By Luisa Buttler, Savannah Spears | Published: August 22, 2019

Islander Advisory Group CPIRA Elevates Campus Research Environment

CORPUS CHRISTI, Texas – Innovative research, creating unique learning opportunities, and serving the needs of the Coastal Bend community are all objectives of Texas A&M University-Corpus Christi. In an effort to improve innovative research, the Council of Principal Investigators and Research Administrators (CPIRA) is an interdisciplinary advisory group who serves as a conduit between administration and the Island University’s research community. Established in 2013, CPIRA was designed to create a unified voice for the Islander researchers. 

CPIRA representatives include Principal Investigators, Co-Principal Investigators, and Research Administrators. The current chair is Dr. Phyllis Robertson, Program Coordinator and Associate Professor of Special Education. Vice-Chair, Dr. Sarah Scott, Assistant Professor of Criminal Justice and Public Administration, will assume leadership responsibilities in September. CPIRA’s Coordinator is Erin Hill, Research Specialist for the Center for Coastal Studies.

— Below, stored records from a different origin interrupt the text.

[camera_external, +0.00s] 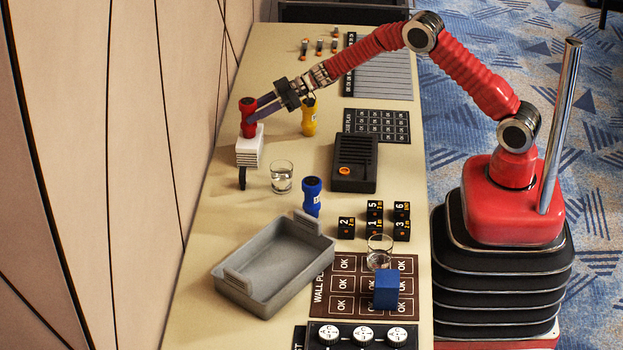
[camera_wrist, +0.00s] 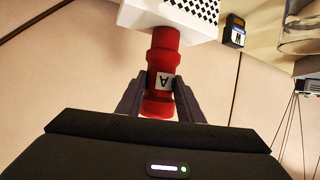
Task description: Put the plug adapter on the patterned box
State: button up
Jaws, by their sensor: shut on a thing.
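The plug adapter appears to be the red cylinder (camera_external: 248,128), which has a white "A" label in the wrist view (camera_wrist: 160,55). My gripper (camera_external: 256,108) is shut on it; in the wrist view the fingers (camera_wrist: 160,88) press on its sides. The patterned box (camera_external: 249,153) is white, with black diamonds in the wrist view (camera_wrist: 198,10). It stands at the left of the table. The red adapter is upright directly over the box, its lower end at the box top. I cannot tell if it rests there or hovers slightly.
A yellow cylinder (camera_external: 309,118) stands right of the box, below my forearm. A glass (camera_external: 281,178), a black box (camera_external: 354,163), a blue cylinder (camera_external: 312,197) and a grey tray (camera_external: 262,296) are nearer the front. The wall (camera_external: 130,150) is close on the left.

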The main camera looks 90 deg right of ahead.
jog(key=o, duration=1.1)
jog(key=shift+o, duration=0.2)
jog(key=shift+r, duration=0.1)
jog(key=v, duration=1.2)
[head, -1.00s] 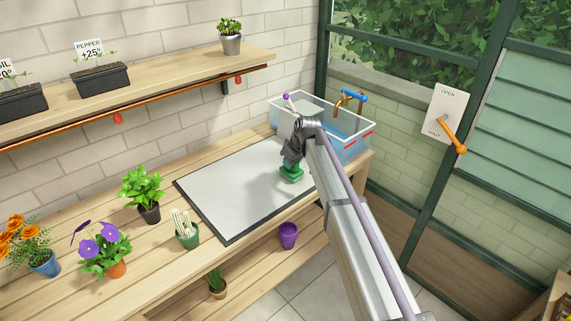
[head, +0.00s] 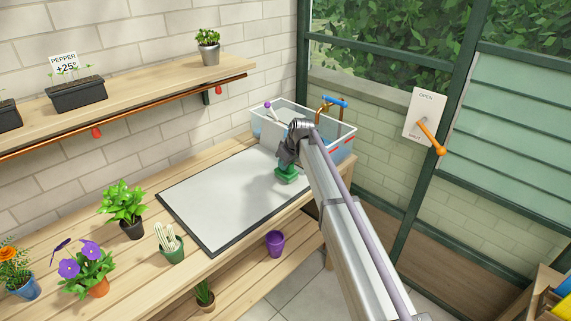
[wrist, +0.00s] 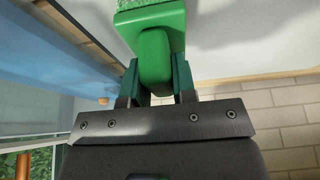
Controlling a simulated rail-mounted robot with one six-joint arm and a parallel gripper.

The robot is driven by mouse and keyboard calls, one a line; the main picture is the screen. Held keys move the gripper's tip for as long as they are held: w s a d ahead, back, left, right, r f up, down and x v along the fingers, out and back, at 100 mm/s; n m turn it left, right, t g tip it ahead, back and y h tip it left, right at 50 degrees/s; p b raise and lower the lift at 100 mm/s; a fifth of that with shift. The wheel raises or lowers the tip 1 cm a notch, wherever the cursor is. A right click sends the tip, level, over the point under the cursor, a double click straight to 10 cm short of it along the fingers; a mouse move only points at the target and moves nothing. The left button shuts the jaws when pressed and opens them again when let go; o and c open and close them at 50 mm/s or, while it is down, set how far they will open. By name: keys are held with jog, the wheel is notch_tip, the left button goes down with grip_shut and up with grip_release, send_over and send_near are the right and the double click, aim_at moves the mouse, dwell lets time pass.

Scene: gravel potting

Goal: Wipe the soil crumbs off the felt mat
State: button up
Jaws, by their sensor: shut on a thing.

“We pride ourselves on improving the University’s research environment by increasing awareness of students, faculty, and staff needs,” said Robertson. “We work with others on campus to develop solutions to address the unique issues our researchers face.”

CPIRA has addressed these needs with early initiatives such as establishing a Principal Investigator eligibility policy, creating procedures for a post-doctoral research associates, and working with administration on a hazardous waste disposal protocol. CPIRA has also actively advocated for increasing support for graduate students to enhance recruitment and retention of the most qualified candidates.

Recently, CPIRA has worked to enhance communication with the campus research community through development of the ResearchNews listserv, increase awareness of facilities needs within the research community, and provide input on research rules and procedures, including the recently published Facilities and Administrative Costs of Extramural Grants. The Council, in collaboration with Dr. Ahmed Mahdy and the Division of Research and Innovation, has developed a “Roles & Responsibilities Matrix” that identifies specific duties that should be assumed by various individuals and campus offices involved in conducting sponsored research.  They also collaborate to identify and address professional development needs of those in the research community.

“CPIRA is dedicated to working with the administration to achieve the goal of being nationally recognized and competitive in research, other sponsored activities and teaching,” Robertson said.  “The Tier 2 designation represents one such national recognition of the University’s productivity in the awarding of research/scholarly doctoral degrees along with enhanced research activity and expenditures.”

CPIRA holds monthly meetings that are open to the campus community. The group also plans to host a research forum in fall 2019. The forum will explore opportunities for increasing innovation and making a strong regional impact.  Under Scott’s term, they will also add a comment box to the CPIRA website as a convenient means of soliciting feedback from the research community.